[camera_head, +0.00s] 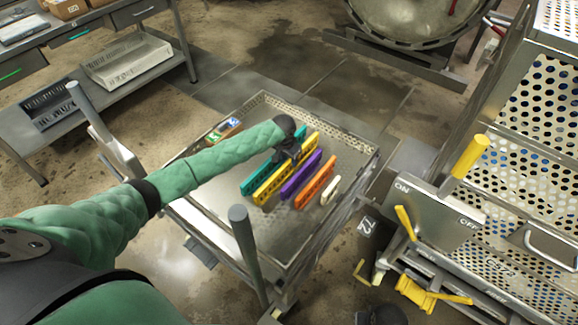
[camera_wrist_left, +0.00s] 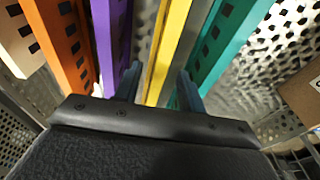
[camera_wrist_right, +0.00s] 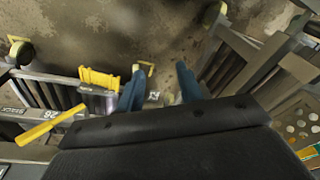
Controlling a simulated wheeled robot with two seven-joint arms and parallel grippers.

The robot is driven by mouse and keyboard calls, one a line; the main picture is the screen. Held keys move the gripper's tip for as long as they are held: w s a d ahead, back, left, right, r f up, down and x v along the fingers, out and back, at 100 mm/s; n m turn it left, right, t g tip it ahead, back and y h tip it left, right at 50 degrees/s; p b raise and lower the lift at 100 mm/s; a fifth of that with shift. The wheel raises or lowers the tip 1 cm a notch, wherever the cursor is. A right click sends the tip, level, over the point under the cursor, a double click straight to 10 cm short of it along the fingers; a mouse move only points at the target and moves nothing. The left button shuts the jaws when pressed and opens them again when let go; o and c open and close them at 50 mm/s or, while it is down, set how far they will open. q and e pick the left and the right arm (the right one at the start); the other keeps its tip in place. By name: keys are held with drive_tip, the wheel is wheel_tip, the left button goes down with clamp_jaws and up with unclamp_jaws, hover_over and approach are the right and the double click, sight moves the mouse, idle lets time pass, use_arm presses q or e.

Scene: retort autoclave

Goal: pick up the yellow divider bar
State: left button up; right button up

* * *

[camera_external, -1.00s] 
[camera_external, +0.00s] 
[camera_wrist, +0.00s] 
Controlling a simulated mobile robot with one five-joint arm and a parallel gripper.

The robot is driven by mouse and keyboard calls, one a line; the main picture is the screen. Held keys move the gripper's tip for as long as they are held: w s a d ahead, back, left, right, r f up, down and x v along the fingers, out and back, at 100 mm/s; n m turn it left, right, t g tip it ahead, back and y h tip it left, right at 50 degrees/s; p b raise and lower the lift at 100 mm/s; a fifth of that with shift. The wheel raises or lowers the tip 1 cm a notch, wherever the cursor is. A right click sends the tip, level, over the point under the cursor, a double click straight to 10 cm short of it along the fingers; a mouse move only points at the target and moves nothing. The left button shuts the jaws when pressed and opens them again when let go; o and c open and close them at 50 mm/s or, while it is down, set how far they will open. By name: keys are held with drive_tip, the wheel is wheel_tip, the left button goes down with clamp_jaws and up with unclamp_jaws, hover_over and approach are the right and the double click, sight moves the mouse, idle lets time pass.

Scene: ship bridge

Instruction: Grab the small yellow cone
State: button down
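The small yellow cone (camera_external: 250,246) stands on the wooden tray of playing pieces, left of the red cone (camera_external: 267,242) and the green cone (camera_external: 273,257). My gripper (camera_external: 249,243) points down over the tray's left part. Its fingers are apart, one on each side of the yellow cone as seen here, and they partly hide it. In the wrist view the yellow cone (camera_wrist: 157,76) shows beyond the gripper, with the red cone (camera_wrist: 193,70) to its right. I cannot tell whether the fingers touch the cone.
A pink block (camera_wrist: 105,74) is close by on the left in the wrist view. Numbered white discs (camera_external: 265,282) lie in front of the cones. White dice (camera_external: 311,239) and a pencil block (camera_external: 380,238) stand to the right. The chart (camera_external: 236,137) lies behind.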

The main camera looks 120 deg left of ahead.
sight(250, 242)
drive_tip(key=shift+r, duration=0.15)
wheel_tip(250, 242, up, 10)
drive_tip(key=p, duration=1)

* _DIRECTIONS FOR THIS TASK_: Reproduce the lines above starting at the one with "[camera_head, +0.00s]" and ending at the one with "State: left button up; right button up", both included, exactly and with no pictures.

* _SOLUTION BELOW_:
[camera_head, +0.00s] 
[camera_wrist_left, +0.00s] 
[camera_wrist_right, +0.00s] 
Controlling a simulated wheeled robot with two seven-joint arms and parallel grippers.

The robot is driven by mouse and keyboard calls, one a line; the main picture is the screen. Held keys move the gripper's tip for as long as they are held: w s a d ahead, back, left, right, r f up, down and x v along the fingers, out and back, at 100 mm/s; n m turn it left, right, t g tip it ahead, back and y h tip it left, right at 50 degrees/s; p b raise and lower the lift at 100 mm/s; a fifth of that with shift. The wheel raises or lowers the tip 1 cm a notch, wherever the cursor is. A right click sends the tip, level, over the point under the cursor, a double click straight to 10 cm short of it along the fingers; a mouse move only points at the target and moves nothing. The left button shuts the jaws when pressed and opens them again when let go; o and c open and close them at 50 mm/s or, while it is down, set how far they will open. q and e pick the left and the right arm (the right one at the start); the other keeps its tip in place. By name: keys are held with drive_tip, the wheel is wheel_tip, the left button goes down with clamp_jaws and up with unclamp_jaws, hover_over and approach are the right and the double click, sight moves the mouse, idle lets time pass, use_arm presses q or e.

Scene: retort autoclave

Goal: pick up the yellow divider bar
State: left button up; right button up

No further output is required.